The task:
Your task is to locate every line holding the string "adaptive" and to copy each of them.

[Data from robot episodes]

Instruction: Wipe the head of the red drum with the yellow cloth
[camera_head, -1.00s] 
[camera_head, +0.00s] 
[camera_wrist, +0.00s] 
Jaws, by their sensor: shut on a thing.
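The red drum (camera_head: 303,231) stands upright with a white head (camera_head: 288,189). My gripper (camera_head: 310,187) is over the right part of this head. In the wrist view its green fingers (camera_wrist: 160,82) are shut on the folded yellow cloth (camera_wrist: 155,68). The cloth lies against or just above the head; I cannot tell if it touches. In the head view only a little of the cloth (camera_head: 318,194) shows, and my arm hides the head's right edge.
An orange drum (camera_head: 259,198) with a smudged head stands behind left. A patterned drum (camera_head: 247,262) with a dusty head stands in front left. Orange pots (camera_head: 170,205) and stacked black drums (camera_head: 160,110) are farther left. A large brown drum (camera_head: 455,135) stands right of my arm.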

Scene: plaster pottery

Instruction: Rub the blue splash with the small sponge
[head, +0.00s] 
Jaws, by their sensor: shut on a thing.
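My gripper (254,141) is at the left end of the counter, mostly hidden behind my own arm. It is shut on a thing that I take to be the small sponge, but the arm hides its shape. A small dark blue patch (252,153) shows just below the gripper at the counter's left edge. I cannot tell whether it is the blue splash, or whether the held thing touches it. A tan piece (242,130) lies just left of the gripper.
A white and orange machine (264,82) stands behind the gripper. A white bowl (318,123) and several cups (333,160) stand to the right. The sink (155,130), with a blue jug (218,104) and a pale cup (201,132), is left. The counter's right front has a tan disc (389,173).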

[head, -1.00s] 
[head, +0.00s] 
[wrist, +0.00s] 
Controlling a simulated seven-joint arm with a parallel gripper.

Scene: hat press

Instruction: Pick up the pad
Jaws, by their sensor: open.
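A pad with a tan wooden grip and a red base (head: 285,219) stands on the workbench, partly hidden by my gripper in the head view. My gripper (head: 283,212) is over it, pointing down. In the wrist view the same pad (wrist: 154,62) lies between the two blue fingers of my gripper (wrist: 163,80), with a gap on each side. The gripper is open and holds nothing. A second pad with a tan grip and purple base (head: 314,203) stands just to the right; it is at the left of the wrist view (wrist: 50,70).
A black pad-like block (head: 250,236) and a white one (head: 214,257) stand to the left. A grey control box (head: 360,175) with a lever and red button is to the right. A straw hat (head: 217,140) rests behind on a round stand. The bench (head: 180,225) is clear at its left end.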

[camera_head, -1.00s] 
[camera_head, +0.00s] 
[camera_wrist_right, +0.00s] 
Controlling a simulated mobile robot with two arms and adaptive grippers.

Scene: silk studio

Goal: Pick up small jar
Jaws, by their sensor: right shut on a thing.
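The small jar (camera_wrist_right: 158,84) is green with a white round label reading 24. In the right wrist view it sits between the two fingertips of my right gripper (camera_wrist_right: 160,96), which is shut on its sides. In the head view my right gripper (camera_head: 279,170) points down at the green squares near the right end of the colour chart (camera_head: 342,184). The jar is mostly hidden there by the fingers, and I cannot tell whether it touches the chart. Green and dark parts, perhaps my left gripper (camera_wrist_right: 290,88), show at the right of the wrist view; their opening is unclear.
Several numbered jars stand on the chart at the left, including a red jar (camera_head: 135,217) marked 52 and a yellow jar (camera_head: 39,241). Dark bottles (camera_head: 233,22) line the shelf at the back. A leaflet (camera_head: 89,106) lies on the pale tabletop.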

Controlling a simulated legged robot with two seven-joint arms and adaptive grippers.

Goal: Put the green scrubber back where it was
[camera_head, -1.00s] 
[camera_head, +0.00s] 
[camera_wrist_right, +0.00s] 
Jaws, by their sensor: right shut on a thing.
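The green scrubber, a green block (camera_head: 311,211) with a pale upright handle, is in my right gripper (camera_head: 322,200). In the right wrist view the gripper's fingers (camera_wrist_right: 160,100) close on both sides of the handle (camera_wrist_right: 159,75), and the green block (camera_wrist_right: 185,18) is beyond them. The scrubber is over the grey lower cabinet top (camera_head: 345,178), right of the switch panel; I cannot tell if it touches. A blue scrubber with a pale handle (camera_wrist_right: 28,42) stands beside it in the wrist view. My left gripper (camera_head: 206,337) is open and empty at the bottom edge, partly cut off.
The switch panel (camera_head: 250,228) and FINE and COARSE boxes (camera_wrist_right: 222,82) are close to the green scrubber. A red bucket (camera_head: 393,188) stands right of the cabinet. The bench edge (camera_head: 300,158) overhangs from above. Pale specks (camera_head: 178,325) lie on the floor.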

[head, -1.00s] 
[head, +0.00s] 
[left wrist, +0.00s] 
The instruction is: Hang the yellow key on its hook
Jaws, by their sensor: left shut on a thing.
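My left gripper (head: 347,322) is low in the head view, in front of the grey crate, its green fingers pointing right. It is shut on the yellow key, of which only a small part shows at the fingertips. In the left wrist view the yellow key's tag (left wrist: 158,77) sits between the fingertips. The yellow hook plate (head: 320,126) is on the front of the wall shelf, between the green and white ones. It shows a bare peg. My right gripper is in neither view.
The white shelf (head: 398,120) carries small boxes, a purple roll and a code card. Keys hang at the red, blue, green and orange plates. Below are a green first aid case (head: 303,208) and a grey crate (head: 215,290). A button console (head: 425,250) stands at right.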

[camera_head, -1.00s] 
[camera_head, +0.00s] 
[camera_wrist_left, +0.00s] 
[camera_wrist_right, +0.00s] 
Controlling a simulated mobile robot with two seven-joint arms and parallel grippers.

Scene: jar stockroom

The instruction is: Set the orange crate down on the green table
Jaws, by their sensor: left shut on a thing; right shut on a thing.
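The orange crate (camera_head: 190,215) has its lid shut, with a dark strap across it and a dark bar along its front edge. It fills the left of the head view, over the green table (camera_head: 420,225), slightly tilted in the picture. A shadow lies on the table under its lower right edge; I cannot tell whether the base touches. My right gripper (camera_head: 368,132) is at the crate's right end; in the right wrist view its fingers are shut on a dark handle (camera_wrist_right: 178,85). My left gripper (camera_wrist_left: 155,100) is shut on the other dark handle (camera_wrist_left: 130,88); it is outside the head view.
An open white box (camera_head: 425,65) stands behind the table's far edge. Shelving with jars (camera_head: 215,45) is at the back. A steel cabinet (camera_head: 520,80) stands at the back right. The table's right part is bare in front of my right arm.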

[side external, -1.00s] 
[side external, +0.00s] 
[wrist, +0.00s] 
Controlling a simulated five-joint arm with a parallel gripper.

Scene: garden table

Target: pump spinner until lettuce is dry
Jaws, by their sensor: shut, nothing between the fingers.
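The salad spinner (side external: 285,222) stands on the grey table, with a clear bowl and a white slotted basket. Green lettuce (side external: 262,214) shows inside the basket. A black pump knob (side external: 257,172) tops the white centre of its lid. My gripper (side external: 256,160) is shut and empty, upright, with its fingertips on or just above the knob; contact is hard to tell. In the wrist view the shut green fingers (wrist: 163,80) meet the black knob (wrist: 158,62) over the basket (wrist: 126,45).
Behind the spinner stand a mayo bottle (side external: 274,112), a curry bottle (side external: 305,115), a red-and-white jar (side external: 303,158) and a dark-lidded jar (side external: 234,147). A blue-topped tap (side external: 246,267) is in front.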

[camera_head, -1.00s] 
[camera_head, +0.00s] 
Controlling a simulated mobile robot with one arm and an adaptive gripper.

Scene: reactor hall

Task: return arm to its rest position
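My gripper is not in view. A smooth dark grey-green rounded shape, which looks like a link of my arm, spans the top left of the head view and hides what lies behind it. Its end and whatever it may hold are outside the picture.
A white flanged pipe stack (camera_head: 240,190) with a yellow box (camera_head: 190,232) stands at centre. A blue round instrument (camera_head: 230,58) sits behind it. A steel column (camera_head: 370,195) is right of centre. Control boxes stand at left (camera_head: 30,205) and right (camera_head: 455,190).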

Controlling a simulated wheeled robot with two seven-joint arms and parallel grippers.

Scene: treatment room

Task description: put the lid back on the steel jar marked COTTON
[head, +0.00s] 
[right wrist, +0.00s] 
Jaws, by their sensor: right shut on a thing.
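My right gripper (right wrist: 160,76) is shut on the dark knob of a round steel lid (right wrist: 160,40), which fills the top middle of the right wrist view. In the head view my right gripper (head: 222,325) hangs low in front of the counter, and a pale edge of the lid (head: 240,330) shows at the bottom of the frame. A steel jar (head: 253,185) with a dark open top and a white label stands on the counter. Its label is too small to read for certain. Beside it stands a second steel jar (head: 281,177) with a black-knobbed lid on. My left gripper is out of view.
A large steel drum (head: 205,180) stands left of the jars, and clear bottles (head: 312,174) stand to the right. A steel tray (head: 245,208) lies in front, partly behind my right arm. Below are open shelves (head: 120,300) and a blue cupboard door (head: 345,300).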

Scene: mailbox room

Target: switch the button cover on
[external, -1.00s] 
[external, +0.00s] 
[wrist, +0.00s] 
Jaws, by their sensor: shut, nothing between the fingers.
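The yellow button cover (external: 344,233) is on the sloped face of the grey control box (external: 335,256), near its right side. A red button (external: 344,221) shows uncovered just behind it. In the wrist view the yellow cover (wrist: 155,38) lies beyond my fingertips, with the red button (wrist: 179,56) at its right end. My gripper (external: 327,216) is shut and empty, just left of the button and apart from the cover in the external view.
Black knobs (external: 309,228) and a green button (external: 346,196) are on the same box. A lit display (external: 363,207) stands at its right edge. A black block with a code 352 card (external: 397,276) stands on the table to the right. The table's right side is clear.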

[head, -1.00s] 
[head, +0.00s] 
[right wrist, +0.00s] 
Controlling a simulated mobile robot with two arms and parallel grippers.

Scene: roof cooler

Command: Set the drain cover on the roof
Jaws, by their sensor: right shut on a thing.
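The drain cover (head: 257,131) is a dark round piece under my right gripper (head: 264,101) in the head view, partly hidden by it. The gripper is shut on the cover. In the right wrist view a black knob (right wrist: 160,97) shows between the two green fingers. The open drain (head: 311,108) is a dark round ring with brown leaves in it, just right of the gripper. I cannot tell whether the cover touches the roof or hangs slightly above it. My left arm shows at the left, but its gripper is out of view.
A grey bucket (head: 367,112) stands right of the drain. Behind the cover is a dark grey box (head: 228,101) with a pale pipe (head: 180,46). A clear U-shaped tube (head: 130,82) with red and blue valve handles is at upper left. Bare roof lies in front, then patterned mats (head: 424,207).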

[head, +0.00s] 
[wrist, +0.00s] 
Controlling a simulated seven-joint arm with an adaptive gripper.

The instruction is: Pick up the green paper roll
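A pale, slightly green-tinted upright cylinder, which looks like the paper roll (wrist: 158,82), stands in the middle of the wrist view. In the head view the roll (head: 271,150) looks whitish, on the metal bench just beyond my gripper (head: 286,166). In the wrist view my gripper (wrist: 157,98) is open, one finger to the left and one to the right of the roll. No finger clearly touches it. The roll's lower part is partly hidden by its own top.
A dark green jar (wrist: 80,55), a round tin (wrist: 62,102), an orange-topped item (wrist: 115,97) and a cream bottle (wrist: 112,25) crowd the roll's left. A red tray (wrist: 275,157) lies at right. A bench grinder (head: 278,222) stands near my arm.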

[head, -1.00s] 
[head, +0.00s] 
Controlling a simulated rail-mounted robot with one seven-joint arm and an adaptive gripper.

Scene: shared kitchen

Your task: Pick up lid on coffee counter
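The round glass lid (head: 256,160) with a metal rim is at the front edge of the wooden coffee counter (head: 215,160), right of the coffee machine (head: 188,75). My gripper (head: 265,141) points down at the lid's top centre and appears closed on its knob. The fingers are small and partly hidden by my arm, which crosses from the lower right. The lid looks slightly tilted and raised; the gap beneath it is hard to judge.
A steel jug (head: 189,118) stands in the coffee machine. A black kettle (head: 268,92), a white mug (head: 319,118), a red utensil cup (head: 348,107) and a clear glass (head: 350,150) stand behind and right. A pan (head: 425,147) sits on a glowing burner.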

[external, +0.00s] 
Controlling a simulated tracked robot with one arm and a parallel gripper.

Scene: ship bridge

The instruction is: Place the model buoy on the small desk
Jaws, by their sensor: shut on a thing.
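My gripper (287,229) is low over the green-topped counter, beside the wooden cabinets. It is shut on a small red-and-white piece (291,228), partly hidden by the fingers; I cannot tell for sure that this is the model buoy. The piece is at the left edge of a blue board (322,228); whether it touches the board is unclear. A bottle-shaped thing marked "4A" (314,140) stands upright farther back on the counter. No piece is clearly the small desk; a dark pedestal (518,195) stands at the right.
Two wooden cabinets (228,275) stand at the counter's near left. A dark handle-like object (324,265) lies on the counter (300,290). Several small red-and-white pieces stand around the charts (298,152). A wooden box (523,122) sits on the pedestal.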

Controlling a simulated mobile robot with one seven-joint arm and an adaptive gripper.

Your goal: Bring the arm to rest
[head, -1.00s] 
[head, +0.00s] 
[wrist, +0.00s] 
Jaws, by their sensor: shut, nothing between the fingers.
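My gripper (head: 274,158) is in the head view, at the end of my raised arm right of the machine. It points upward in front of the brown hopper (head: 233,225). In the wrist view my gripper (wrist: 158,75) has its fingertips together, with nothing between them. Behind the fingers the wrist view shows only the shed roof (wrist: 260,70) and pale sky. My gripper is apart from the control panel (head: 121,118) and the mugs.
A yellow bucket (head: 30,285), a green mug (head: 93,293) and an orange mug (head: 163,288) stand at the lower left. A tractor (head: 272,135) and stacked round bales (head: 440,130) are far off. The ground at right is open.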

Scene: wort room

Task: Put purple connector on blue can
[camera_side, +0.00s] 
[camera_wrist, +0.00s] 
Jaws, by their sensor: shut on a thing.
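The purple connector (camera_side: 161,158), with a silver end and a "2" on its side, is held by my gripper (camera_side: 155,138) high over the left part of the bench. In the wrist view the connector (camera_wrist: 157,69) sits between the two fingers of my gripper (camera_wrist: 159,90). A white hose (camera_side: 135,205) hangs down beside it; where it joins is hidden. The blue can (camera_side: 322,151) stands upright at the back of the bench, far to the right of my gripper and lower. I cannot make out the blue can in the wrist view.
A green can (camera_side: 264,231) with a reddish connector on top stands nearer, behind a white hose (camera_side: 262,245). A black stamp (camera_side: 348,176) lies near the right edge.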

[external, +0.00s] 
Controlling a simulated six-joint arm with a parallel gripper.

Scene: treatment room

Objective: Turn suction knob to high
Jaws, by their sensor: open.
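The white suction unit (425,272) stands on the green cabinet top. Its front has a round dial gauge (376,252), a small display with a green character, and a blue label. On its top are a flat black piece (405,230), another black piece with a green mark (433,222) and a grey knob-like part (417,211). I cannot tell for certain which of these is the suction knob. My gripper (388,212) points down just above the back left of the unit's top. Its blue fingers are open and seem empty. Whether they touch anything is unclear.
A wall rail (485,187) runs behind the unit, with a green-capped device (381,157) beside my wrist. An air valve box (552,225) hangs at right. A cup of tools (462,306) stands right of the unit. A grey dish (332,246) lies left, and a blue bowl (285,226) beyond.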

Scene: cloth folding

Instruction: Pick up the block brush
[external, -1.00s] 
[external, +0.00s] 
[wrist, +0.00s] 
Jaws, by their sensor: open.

Output for this task:
Controlling a simulated mobile robot with two arms and adaptive grippers.
Controlling a simulated legged robot with two seven-joint arms and adaptive grippers.
Controlling a simulated mobile robot with one arm and an adaptive gripper.
Controlling a simulated seven-joint arm with an adaptive gripper.
Controlling a simulated rail-mounted robot with one seven-joint arm and an adaptive gripper.
Controlling a simulated mobile robot with one seven-joint arm and an adaptive gripper.

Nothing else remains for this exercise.